Lalu, bagaimana dengan Iran? Di Iran justru mengalami polemik sebaliknya. Sejak akhir 2017 hingga Maret ini para perempuan beramai-ramai melepaskan hijab. Caranya, dengan menarik perhatian publik, mereka melepas hijabnya di taman dan kemudian menggantungkannya di atas pohon. Tak lupa mereka mengunggahnya ke media sosial masing-masing.
Selain itu, ada pula perempuan yang melakukan atraksi dengan melepaskan hijabnya di dalam mobil. Kemudian, dengan menggunakan tongkat, ia kibarkan jilbabnya di kaca depan mobil setelah sebelumnya berkata dalam sebuah video,
“This is my flag of freedom. As an Iranian women, I like to choose what I want to wear.”
Tentu saja beredarnya video dan foto-foto tersebut menuai reaksi keras dari pemimpin tertinggi Ayatollah Ali Khamenei. Beliau mengatakan bahwa sikap dari para perempuan tersebut sangat berlebihan. Bahkan, Khamenei tak segan mengatakan bahwa Islam telah menghalangi gaya hidup yang demikian.
Yang menjadi pertanyaan adalah, apa yang membuat para perempuan Iran melakukan sikap demikian?
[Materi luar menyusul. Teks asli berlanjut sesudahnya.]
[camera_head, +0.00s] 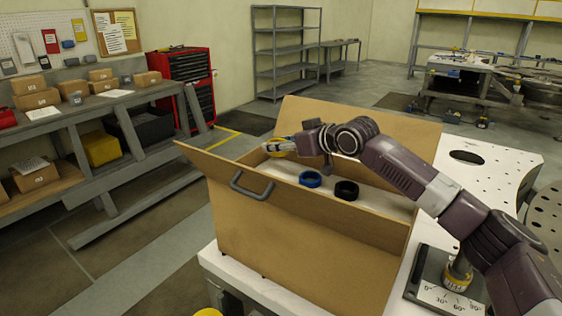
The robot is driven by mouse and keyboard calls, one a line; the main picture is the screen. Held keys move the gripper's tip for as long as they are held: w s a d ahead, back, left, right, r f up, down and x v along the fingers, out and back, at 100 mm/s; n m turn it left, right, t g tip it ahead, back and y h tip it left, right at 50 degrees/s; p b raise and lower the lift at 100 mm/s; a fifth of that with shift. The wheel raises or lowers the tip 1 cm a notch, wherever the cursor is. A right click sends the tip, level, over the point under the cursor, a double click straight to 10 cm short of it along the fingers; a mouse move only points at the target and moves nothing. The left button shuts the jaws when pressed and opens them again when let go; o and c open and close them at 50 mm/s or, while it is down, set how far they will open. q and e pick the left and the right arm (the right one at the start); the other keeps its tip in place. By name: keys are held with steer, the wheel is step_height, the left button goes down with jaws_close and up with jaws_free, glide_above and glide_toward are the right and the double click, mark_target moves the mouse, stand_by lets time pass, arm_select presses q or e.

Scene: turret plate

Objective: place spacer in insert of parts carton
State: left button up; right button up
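An open brown parts carton (235,222) with a grey handle stands on the white plate, its flaps raised. Inside it lies a pale insert (385,203). A blue ring-shaped spacer (310,179) and a black one (346,190) sit in the insert. My right gripper (283,146) reaches in from the right over the far left part of the carton. A yellow ring-like spacer (276,151) shows at its fingertips. The fingers partly cover it, and I cannot tell whether they grip it or whether it touches the insert. My left gripper is not in view.
A white plate (497,178) with holes extends right of the carton. A dark fixture with an angle-marked dial (447,299) and a brass post (458,272) stands at the front right. A shelf bench (120,100) with boxes stands at the left, beyond open floor.

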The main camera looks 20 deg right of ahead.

Membuang-buang hijab di ruang publik dan mengunggahnya di media sosial.
Faktor Sejarah
Berkaca dari masa lampau, peraturan hijab justru hadir saat kemenangan Revolusi Iran pada 1979. Saat itu Ayatulloh Khomeini mewajibkan kepada seluruh perempuan untuk mengenakan hijab di ruang publik. Ini berbanding terbalik ketika Reza Pahlevi yang memimpin di tahun 1930an. Ia justru melarang penggunaan hijab sebagai salah satu bagian dari modernisasi.
Entah apa yang melandasi Khomeini menerapkan peraturan baru di tahun tersebut. Namun, yang jelas, peraturan tersebut tak langsung dilaksanakan oleh para perempuan Iran. Malah pada 8 Maret 1979 mereka melaksanakan demonstrasi besar-besaran untuk menuntut membatalkan kebijakan Khomeini yang dinilai kontroversial.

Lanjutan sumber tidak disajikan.